Extract the lines that carry the string "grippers" from the listing.

++++

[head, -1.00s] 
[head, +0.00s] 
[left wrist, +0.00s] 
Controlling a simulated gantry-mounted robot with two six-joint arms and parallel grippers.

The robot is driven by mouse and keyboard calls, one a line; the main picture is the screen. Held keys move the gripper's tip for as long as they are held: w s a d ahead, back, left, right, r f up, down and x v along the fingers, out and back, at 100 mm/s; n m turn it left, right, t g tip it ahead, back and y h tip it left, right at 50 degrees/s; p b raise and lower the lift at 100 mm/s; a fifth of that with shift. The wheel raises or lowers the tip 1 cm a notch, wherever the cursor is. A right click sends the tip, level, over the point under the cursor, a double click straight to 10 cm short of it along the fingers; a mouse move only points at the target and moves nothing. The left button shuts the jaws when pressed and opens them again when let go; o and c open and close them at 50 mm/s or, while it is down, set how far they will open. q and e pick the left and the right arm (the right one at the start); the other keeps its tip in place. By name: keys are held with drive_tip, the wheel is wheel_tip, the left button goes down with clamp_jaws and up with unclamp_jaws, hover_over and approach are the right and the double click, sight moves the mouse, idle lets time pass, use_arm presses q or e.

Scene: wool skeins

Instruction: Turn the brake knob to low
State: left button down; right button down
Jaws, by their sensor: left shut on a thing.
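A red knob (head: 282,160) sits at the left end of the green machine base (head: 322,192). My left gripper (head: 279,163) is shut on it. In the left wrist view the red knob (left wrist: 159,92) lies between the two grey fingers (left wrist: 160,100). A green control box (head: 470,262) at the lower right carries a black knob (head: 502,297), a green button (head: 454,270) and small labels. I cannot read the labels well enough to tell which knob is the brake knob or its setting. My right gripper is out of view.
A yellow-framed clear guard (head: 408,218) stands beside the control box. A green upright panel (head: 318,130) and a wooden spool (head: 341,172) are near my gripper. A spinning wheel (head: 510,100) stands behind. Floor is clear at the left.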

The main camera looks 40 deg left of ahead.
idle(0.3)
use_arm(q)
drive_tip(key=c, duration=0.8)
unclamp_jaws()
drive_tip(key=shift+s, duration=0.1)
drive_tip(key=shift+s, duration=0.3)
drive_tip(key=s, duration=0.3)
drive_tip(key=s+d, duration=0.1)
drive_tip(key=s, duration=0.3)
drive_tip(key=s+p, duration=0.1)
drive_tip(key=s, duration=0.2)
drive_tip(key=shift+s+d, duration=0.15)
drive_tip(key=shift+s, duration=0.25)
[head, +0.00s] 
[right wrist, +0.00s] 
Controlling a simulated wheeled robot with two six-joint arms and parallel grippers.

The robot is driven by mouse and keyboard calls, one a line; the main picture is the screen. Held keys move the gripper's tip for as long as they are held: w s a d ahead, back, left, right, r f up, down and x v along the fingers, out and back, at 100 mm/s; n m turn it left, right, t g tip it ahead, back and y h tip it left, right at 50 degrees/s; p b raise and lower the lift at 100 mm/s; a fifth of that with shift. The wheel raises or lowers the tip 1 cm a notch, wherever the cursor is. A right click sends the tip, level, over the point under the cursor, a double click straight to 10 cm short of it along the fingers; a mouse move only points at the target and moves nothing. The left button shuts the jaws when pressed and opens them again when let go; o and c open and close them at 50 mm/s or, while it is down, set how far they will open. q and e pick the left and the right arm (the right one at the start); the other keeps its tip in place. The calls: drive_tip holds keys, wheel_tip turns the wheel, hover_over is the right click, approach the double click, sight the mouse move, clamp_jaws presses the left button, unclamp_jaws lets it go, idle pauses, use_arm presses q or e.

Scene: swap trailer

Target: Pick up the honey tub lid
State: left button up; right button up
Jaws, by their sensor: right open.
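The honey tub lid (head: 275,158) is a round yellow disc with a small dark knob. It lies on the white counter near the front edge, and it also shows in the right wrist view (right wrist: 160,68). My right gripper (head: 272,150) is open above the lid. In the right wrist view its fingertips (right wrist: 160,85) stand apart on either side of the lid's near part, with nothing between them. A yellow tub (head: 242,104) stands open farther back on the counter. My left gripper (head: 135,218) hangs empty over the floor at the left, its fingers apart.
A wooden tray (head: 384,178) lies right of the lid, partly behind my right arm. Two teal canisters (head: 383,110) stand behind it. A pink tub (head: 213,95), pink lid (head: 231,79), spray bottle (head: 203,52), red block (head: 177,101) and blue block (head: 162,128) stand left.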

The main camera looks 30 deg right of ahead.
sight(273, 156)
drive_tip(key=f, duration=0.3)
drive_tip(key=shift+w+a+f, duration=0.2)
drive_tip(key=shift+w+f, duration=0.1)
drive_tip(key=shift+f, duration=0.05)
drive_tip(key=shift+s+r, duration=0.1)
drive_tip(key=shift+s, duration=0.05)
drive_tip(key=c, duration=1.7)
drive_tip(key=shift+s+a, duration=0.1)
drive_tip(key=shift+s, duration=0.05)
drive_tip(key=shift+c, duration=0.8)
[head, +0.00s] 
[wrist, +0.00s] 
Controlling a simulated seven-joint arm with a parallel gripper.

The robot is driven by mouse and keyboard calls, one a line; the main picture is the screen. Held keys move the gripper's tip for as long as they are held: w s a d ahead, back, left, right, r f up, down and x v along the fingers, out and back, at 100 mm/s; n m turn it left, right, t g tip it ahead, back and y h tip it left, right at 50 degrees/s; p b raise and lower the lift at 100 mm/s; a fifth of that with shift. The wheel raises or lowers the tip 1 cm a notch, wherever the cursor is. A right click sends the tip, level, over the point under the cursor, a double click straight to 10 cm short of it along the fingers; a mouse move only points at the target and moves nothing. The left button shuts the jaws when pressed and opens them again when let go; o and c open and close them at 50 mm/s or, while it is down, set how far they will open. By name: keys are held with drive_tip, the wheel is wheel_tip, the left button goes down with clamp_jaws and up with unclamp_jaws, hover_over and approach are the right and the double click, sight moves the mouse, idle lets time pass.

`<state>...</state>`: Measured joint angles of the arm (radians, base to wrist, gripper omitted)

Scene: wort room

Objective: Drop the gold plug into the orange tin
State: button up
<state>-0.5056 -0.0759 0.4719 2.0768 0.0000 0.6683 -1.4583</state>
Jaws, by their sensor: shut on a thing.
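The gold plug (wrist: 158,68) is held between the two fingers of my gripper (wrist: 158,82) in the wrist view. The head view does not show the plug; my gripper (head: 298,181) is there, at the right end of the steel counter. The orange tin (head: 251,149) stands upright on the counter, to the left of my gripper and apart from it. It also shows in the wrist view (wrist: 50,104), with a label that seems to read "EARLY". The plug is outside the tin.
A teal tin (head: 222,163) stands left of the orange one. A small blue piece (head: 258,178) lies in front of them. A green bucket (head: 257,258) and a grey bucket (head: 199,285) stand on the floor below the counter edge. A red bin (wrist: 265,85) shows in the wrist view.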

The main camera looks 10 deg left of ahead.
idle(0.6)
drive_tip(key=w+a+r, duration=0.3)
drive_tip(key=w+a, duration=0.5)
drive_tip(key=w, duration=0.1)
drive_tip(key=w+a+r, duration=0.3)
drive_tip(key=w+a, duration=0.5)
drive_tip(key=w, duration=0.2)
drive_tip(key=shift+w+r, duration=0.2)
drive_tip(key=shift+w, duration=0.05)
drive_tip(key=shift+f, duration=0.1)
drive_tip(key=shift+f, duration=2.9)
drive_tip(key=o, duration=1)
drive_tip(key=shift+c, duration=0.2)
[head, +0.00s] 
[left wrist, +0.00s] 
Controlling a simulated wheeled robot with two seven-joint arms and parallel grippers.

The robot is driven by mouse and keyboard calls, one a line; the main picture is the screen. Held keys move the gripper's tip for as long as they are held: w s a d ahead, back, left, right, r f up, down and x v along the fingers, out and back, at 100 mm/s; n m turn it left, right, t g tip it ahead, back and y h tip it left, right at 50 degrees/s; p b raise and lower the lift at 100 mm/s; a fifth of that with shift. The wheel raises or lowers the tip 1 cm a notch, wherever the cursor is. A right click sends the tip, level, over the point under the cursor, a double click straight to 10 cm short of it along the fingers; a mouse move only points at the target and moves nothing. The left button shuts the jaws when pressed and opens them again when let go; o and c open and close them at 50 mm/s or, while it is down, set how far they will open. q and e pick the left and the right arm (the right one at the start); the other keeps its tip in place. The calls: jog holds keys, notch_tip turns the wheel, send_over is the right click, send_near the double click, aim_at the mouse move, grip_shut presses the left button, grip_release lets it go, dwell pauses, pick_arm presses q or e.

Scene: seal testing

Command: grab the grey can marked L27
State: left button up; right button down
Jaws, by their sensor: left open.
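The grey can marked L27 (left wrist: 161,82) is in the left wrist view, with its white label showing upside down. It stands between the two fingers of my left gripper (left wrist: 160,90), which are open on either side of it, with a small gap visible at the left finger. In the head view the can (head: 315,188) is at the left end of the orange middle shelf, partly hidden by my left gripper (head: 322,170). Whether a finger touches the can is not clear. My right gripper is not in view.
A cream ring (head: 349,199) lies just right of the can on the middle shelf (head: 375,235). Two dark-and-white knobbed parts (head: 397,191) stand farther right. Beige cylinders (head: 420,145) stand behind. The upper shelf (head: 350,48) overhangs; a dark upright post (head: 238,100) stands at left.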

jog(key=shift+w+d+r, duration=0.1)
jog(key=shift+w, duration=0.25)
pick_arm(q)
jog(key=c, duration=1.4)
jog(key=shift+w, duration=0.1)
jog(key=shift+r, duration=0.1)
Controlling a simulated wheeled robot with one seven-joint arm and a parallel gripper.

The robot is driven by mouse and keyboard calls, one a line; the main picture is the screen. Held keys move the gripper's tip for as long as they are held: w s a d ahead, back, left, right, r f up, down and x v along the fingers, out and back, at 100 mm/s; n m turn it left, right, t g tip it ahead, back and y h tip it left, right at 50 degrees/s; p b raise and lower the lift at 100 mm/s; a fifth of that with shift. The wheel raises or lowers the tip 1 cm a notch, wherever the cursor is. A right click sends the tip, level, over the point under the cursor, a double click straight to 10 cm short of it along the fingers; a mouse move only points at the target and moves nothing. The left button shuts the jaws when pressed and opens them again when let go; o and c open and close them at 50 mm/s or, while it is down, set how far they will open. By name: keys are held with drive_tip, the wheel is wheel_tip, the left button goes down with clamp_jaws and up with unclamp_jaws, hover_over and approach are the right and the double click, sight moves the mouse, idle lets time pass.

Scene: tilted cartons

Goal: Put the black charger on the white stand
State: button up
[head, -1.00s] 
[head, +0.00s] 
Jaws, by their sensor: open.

++++

■ **Full answer**:
Controlling a simulated gantry-mounted robot with two six-joint arms and parallel grippers.
Controlling a simulated wheeled robot with two six-joint arms and parallel grippers.
Controlling a simulated wheeled robot with two seven-joint arms and parallel grippers.

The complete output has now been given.